The IRS claims that 12 of 20 major IT investments were within 10 percent of cost and schedule estimates or significantly below cost between October 2011 and October 2012. Of the other eight investments, three were significantly above cost and five were significantly behind schedule, and five of the eight had significant variances for one month.

But because those conclusions are based on inconsistent metrics, auditors say they aren't necessarily accurate. Schedule variances can only be determined from reliable cost and schedule estimates and consistent processes for comparing actual and projected amounts--two things IRS is lacking, says the report.

The agency used the GAO's cost guide and schedule guide, which outline best practices for developing estimates, for several programs, says the report. But in other cases IRS determined variances using projected information for in-process activities, but the agency's guidance did not specify how projected amounts should be determined.

According to GAO, a reliable cost estimate should be comprehensive, well-documented, accurate, and credible. Auditors found that six investments of seven in a sample at least minimally met all four characteristics of a reliable cost estimate. All seven investments in the sample at least minimally met the criteria for a well-constructed and controlled schedule estimate, according to GAO.

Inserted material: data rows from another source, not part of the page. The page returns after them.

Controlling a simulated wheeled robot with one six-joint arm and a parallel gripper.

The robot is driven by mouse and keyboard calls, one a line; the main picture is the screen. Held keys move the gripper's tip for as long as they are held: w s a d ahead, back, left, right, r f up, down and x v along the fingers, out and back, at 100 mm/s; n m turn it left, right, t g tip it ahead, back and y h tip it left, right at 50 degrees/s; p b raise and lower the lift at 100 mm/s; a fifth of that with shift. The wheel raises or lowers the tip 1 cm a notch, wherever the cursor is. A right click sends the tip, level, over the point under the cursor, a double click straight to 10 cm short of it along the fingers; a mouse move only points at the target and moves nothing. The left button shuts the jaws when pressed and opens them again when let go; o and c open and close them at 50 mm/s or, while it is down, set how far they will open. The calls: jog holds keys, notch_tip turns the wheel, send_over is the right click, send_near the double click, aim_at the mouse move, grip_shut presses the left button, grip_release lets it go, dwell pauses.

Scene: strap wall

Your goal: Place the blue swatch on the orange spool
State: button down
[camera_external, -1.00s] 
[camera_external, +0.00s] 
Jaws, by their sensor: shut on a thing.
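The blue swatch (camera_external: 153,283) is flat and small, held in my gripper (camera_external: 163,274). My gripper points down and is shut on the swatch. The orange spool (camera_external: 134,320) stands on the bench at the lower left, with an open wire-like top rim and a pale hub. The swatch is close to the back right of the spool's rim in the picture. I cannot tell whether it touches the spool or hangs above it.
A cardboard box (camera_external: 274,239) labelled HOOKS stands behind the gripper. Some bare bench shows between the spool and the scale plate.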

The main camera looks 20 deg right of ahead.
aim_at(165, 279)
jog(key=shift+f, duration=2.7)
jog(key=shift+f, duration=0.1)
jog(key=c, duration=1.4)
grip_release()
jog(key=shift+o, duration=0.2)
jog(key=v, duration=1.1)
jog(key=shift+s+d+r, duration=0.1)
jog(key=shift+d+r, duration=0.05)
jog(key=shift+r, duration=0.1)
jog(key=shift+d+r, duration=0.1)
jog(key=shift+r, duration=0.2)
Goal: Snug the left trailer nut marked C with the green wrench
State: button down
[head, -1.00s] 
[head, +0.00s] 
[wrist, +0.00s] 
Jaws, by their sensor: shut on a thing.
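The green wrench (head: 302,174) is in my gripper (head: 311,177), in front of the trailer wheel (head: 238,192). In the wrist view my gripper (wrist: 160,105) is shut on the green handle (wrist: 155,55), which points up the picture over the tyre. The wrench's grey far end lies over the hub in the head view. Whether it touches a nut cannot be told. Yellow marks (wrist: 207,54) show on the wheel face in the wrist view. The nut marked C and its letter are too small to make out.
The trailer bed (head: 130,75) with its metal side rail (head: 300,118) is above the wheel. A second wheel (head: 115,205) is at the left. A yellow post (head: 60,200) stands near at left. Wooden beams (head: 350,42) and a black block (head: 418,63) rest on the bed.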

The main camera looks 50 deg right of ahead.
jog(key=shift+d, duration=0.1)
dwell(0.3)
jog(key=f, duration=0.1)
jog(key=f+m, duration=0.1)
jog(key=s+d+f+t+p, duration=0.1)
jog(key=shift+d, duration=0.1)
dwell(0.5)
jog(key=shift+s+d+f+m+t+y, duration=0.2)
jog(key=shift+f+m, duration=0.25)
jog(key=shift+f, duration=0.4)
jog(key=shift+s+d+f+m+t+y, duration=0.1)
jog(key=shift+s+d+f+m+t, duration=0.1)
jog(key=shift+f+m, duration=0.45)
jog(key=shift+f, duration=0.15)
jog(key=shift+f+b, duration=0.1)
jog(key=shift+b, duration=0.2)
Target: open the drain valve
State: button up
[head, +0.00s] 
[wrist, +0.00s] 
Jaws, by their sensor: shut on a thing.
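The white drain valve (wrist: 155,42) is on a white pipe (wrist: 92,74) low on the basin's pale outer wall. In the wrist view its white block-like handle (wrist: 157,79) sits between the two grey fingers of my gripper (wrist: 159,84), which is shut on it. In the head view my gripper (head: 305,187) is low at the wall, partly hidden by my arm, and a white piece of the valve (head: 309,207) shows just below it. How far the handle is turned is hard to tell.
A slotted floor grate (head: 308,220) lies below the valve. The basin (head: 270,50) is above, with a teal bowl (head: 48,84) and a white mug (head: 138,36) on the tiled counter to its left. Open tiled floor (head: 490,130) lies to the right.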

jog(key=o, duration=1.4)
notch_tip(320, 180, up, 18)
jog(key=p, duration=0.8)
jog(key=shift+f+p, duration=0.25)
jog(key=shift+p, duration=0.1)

Report authors recommend the IRS improve the reliability of reported cost and schedule variance information by ensuring each investment has a reliable cost estimate, revising schedules so they are well-constructed and controlled, updating project performance information 60 days after completion of an activity, and crafting best practices guidance.

This guidance should outline how to evaluate critical paths for projected schedules, use earned value management data, compare completed work to the remaining budget, assess resources needed to complete remaining work and estimate future conditions, write auditors.

In a written response to the report, the IRS agreed with all the recommendations, except that it use earned value management data as a best practice to determine projected cost and schedule amounts. The agency said the cost and burden to use earned value management data outweigh the value added. Auditors, however, disagree with the agency's stance.